Task description:
Write out again the entries from the first line to the line that includes "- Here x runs", keeping both of those lines.

** start of Input **

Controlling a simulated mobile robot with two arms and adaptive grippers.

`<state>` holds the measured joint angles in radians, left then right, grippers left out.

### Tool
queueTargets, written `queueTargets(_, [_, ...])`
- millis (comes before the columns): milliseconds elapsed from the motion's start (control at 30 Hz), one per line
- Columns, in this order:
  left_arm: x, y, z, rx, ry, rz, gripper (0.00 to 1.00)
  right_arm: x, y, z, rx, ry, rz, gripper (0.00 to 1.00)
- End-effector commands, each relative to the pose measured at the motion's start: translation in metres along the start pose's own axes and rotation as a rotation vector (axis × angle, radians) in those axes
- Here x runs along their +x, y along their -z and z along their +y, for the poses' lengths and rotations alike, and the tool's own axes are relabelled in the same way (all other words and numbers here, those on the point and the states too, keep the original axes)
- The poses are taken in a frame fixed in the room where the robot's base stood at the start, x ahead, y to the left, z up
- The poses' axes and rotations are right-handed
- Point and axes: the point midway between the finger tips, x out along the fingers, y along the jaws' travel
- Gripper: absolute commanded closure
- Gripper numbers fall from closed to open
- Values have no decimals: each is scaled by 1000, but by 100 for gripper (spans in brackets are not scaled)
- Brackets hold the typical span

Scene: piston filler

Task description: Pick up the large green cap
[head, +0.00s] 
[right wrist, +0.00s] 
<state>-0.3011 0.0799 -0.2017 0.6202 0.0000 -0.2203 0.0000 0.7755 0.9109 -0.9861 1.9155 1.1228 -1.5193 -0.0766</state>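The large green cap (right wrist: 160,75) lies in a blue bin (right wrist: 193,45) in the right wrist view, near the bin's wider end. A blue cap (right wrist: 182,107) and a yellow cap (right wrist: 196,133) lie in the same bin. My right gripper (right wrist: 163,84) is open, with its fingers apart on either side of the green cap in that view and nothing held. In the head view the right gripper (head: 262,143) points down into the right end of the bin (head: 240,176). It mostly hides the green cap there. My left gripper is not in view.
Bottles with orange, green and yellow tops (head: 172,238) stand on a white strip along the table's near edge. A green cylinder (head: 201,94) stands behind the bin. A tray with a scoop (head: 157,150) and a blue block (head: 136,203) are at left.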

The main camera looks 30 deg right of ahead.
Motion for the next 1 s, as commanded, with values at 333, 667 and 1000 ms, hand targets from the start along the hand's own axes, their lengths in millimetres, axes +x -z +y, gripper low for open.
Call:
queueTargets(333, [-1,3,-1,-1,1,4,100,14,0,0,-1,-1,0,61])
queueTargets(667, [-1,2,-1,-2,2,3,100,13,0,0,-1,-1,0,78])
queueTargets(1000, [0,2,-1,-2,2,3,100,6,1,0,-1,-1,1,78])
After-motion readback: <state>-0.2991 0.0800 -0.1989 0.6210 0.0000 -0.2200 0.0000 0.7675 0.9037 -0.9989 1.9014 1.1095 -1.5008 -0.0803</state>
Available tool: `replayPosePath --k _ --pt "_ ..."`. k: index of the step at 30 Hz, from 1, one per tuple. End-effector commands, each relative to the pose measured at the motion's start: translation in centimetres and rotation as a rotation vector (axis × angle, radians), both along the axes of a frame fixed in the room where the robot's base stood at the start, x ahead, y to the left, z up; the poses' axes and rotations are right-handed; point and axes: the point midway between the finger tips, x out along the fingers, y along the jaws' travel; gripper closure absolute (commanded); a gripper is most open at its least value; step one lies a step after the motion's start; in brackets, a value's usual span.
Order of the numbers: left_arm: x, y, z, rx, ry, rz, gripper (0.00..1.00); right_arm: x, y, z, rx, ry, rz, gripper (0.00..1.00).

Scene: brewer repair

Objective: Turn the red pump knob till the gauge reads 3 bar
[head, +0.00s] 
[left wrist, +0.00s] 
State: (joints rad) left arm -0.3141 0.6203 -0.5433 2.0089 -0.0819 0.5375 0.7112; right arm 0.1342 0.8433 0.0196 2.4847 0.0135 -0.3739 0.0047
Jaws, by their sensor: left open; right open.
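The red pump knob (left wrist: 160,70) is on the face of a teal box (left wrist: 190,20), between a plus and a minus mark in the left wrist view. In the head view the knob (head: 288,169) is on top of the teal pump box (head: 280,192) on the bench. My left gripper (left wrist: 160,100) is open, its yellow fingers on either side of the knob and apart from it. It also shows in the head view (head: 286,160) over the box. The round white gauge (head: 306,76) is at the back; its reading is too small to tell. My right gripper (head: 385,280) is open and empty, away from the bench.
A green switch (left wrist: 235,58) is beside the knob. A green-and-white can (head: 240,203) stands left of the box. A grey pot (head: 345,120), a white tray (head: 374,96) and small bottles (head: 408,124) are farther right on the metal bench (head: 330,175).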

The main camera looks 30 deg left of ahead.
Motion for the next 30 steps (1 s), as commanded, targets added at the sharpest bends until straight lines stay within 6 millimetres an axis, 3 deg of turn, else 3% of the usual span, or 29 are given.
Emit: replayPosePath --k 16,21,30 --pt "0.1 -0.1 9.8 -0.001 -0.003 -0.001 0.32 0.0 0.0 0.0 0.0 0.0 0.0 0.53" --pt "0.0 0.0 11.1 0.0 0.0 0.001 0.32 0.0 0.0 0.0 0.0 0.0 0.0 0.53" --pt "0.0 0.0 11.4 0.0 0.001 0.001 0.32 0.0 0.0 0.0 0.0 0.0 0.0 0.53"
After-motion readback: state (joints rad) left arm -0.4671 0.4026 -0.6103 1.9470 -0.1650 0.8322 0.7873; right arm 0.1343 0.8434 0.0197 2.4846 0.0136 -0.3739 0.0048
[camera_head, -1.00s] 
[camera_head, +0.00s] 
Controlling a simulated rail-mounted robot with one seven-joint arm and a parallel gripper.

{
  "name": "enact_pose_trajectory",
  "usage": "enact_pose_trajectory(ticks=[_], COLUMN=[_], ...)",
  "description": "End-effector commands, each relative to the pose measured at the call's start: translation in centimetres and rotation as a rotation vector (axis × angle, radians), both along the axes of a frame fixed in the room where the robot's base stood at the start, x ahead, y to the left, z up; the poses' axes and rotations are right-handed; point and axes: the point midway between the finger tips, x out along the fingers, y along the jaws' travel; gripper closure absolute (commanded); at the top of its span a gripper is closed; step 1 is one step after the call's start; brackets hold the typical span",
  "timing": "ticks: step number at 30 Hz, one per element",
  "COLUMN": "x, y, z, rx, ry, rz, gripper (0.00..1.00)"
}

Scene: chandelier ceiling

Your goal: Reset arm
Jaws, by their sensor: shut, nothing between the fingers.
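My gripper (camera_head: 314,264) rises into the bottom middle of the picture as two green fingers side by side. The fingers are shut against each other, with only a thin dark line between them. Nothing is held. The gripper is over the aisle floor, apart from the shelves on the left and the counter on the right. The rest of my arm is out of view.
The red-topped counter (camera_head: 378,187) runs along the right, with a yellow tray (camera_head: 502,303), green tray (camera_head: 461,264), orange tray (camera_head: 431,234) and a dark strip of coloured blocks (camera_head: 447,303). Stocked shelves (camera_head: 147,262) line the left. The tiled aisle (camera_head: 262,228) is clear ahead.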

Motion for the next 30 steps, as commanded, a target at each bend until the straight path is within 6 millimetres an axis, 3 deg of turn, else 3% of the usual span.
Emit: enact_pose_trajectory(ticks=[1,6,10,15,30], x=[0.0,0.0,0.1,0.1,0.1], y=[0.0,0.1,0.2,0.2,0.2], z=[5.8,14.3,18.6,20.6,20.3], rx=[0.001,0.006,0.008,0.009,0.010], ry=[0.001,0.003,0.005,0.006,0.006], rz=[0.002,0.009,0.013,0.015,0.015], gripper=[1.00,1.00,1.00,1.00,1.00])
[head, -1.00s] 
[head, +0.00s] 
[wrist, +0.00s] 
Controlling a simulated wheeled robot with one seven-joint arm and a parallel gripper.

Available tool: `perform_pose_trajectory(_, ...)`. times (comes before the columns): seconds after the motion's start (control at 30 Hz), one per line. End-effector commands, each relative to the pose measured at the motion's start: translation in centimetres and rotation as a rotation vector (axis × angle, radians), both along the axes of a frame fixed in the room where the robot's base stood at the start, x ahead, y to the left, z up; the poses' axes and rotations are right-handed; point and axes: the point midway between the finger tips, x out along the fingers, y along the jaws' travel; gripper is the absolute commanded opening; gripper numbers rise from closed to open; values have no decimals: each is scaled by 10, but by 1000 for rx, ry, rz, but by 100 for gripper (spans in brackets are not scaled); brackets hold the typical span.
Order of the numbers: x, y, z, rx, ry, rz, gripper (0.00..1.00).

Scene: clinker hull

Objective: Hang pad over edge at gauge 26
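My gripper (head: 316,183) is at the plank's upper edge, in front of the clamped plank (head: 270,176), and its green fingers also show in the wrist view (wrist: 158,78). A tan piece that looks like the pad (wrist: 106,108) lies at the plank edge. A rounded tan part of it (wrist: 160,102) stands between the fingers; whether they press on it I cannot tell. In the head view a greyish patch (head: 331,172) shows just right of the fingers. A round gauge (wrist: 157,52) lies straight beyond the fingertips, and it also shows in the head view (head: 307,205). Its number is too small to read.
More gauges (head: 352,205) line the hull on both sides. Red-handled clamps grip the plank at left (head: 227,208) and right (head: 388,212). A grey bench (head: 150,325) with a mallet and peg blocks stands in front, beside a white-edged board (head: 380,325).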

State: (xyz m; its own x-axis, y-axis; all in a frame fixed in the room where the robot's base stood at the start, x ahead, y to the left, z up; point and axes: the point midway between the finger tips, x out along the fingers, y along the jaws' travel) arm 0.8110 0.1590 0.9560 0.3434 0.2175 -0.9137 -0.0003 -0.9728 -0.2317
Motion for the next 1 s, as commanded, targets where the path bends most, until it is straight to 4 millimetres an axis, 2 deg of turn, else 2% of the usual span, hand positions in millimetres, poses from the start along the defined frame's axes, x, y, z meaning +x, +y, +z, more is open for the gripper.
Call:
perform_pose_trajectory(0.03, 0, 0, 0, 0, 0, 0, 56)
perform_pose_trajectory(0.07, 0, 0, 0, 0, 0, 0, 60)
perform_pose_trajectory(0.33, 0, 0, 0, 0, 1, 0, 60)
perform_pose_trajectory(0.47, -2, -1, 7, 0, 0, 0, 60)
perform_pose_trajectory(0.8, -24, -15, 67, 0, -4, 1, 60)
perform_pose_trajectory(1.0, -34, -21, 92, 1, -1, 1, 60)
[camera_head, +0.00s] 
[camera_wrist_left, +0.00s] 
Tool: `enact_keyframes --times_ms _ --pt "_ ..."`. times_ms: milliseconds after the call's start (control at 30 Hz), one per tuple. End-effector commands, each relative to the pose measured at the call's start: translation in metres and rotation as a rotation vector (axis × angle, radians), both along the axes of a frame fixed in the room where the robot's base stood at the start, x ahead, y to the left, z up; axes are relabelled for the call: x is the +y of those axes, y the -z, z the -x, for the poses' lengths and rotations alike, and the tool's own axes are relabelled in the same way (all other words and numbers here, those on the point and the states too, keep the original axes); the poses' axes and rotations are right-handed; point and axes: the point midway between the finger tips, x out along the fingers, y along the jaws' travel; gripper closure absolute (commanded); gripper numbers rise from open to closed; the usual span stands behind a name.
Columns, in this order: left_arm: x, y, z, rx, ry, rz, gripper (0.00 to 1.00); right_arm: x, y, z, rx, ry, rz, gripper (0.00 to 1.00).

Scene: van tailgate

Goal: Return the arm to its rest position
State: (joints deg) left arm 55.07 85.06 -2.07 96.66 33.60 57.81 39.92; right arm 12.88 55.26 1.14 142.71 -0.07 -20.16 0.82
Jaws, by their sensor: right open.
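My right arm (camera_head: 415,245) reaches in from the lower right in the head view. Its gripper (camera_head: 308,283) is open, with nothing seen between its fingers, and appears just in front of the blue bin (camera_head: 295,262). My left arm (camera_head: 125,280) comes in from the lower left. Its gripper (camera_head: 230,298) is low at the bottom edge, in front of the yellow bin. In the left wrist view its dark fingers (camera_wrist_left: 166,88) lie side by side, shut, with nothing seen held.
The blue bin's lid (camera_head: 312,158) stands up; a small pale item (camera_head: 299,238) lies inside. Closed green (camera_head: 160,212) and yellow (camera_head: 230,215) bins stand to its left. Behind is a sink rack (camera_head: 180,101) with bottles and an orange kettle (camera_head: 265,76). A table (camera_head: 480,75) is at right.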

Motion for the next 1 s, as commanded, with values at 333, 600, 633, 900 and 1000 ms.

** end of Input **

Written solution:
Controlling a simulated mobile robot with two arms and adaptive grippers.

`<state>` holds the measured joint angles in radians, left then right, grippers left out.

### Tool
queueTargets, written `queueTargets(_, [_, ...])`
- millis (comes before the columns): milliseconds elapsed from the motion's start (control at 30 Hz), one per line
- Columns, in this order:
  left_arm: x, y, z, rx, ry, rz, gripper (0.00 to 1.00)
  right_arm: x, y, z, rx, ry, rz, gripper (0.00 to 1.00)
- End-effector commands, each relative to the pose measured at the motion's start: translation in metres along the start pose's own axes and rotation as a rotation vector (axis × angle, radians) in those axes
- Here x runs along their +x, y along their -z and z along their +y, for the poses' lengths and rotations alike, and the tool's own axes are relabelled in the same way (all other words and numbers here, those on the point and the states too, keep the original axes)

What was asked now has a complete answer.